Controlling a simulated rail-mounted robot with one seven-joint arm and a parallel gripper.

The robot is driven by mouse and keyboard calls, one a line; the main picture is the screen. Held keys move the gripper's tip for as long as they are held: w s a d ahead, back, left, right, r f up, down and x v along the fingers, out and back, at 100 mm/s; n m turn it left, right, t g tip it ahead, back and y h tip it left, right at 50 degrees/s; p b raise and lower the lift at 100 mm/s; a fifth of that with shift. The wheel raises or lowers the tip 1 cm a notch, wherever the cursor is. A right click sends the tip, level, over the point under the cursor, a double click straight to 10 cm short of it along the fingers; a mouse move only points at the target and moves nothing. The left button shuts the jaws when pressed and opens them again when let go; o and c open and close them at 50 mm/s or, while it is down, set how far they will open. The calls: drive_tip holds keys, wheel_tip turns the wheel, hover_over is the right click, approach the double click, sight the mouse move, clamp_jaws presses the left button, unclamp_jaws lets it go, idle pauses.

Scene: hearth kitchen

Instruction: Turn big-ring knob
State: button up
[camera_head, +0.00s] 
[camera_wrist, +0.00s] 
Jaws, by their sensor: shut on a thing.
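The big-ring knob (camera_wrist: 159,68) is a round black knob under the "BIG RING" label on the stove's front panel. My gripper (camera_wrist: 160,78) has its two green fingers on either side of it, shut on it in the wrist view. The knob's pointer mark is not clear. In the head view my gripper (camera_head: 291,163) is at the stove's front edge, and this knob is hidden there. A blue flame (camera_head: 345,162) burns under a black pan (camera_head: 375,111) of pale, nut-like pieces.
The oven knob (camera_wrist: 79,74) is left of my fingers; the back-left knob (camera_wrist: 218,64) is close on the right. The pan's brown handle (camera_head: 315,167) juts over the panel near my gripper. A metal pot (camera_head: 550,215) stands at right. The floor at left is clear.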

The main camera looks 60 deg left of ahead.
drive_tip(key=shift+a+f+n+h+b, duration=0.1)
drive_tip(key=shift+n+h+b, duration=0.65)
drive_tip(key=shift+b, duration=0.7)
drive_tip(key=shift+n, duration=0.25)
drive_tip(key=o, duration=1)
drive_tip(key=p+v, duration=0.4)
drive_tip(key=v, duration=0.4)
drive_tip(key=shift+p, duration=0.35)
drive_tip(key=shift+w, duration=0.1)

★ ★ ★

Copy out the material word for word and line for line.

Response to this exercise |
Controlling a simulated rail-mounted robot with one seven-joint arm and a parallel gripper.

The robot is driven by mouse and keyboard calls, one a line; the main picture is the screen. Held keys move the gripper's tip for as long as they are held: w s a d ahead, back, left, right, r f up, down and x v along the fingers, out and back, at 100 mm/s; n m turn it left, right, t g tip it ahead, back and y h tip it left, right at 50 degrees/s; p b raise and lower the lift at 100 mm/s; a fifth of that with shift. The wheel raises or lowers the tip 1 cm a notch, wherever the cursor is. A right click sends the tip, level, over the point under the cursor, a double click straight to 10 cm short of it along the fingers; a mouse move only points at the target and moves nothing. The left button shuts the jaws when pressed and opens them again when let go; o and c open and close them at 50 mm/s or, while it is down, set how far they will open. The calls: drive_tip holds keys, wheel_tip turns the wheel, hover_over is the right click, approach the double click, sight the mouse move, clamp_jaws presses the left button, unclamp_jaws lets it go, idle pauses.

Scene: hearth kitchen

Instruction: Turn big-ring knob
State: button up
[camera_head, +0.00s] 
[camera_wrist, +0.00s] 
Jaws, by their sensor: shut on a thing.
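The big-ring knob (camera_wrist: 159,68) is a round black knob under the "BIG RING" label on the stove's front panel. My gripper (camera_wrist: 160,78) has its two green fingers on either side of it, shut on it in the wrist view. The knob's pointer mark is not clear. In the head view my gripper (camera_head: 291,163) is at the stove's front edge, and this knob is hidden there. A blue flame (camera_head: 345,162) burns under a black pan (camera_head: 375,111) of pale, nut-like pieces.
The oven knob (camera_wrist: 79,74) is left of my fingers; the back-left knob (camera_wrist: 218,64) is close on the right. The pan's brown handle (camera_head: 315,167) juts over the panel near my gripper. A metal pot (camera_head: 550,215) stands at right. The floor at left is clear.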

The main camera looks 60 deg left of ahead.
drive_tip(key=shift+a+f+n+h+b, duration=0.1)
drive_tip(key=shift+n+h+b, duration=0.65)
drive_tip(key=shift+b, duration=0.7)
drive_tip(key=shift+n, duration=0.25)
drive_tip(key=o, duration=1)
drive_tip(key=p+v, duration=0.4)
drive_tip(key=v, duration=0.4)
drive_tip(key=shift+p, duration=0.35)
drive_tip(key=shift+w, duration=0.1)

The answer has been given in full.